Parlament in Budapest bestätigt Einführung der heftig umstrittenen Abgabe

Von Gábor Kerényi, Budapest *

Die am Dienstag beschlossene Besteuerung des Internets könnte für die politische Führung Ungarns zum Stolperstein werden. Sie erntete sofort weitere Proteste.

Das ungarische Parlament beschloss am Dienstag, dass die für den 1. Januar 2015 angekündigte Internetsteuer kommt. Antal Rogán, Fraktionsvorsitzender der Fidesz, hatte nach den Protesten im ungarischen Fernsehen mitgeteilt, dass 150 Forint (50 Cent) pro begonnenem Gigabyte zu bezahlen seien, Unternehmen könnten den Betrag von der Körperschaftssteuer abschreiben. Die Steuer für Privatpersonen werde auf maximal 700 Forint (2,30 Euro) und für Firmen auf 5000 Forint (16,25 Euro) im Monat begrenzt.

Kurz nach den Wahlen hatte Finanzminister Mihály Varga am 21. Oktober im Budapester Parlament angekündigt, dass nach dem Muster der vor zwei Jahren eingeführten und seitdem angehobenen Telefonsondersteuer – drei Cent pro Minute und pro SMS plus 27 Prozent Mehrwertsteuer – die Internetsteuer eingeführt werden solle. Nun hieß es beruhigend, dass nicht die Kunden, sondern die Provider die Steuer bezahlen müssten und die Regierung strengstens überwachen werde, dass die Kosten nicht indirekt doch auf die Kunden abgewälzt werden.

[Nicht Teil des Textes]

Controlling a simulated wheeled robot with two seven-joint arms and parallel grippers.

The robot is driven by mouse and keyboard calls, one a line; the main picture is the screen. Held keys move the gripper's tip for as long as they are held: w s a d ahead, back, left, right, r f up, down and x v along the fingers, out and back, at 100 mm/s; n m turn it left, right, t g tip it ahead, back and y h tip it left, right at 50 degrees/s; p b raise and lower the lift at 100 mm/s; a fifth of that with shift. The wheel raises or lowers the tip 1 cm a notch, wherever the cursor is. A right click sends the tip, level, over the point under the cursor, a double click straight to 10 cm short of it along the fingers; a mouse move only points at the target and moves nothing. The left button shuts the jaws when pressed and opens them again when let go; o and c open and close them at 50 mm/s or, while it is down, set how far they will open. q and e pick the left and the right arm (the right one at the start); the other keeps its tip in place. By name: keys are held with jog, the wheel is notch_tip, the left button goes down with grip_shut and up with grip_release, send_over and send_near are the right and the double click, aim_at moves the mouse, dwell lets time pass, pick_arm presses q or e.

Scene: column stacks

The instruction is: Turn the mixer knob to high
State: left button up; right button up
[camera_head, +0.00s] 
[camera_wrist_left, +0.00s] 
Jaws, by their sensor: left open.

Die Regierung von Viktor Orbán hatte derartige Versprechungen schon bei Einführung der Telekommunikations- und der Bankensteuer verkündet. Doch die Telefongebühren und Kosten für Bankdienste in Ungarn sind nun dennoch die höchsten in Europa. Wegen des Parlamentsbeschlusses zur Internetsteuer, die in der Konsequenz als weitere Massensteuer funktionieren wird, kam es gleich erneut zu einer Demonstration.

Ministerpräsident Orbán braucht das Geld aber dringend. Die von ihm kurz nach seinem Amtsantritt eingeführte unsoziale Einheitseinkommenssteuer von 16 Prozent halten er und seine betuchten Freunde nämlich immer noch für zu hoch. Vor kurzem wurden Pläne bekannt, nach denen diese Steuer auf »unter zehn Prozent« gesenkt werden soll. Dafür bleibt die Mehrwertsteuer auf der europäischen Rekordhöhe von 27 Prozent und die »Umweltabgabe« auf Wohnhäuser ohne Kanalisation – das sind die Häuser der Ärmsten – wurde jüngst von einem Tag auf dem anderen um 1000 Prozent erhöht. Ungarn ist laut neuesten Erhebungen für den Bertelsmann-Index der sozialen Gerechtigkeit in Europa eines der vier sozial ungerechteste Länder der EU geworden.

Dies zeigte sich nach dem sechsten überzeugenden Wahlsieg in Folge der Regierungspartei Fidesz (Ungarischer Bürgerbund) nun erneut. Reale Zweifel, dass sich Ministerpräsident Viktor Orbán alles erlauben dürfe, konnten jedoch vergangenen Sonntag aufkommen.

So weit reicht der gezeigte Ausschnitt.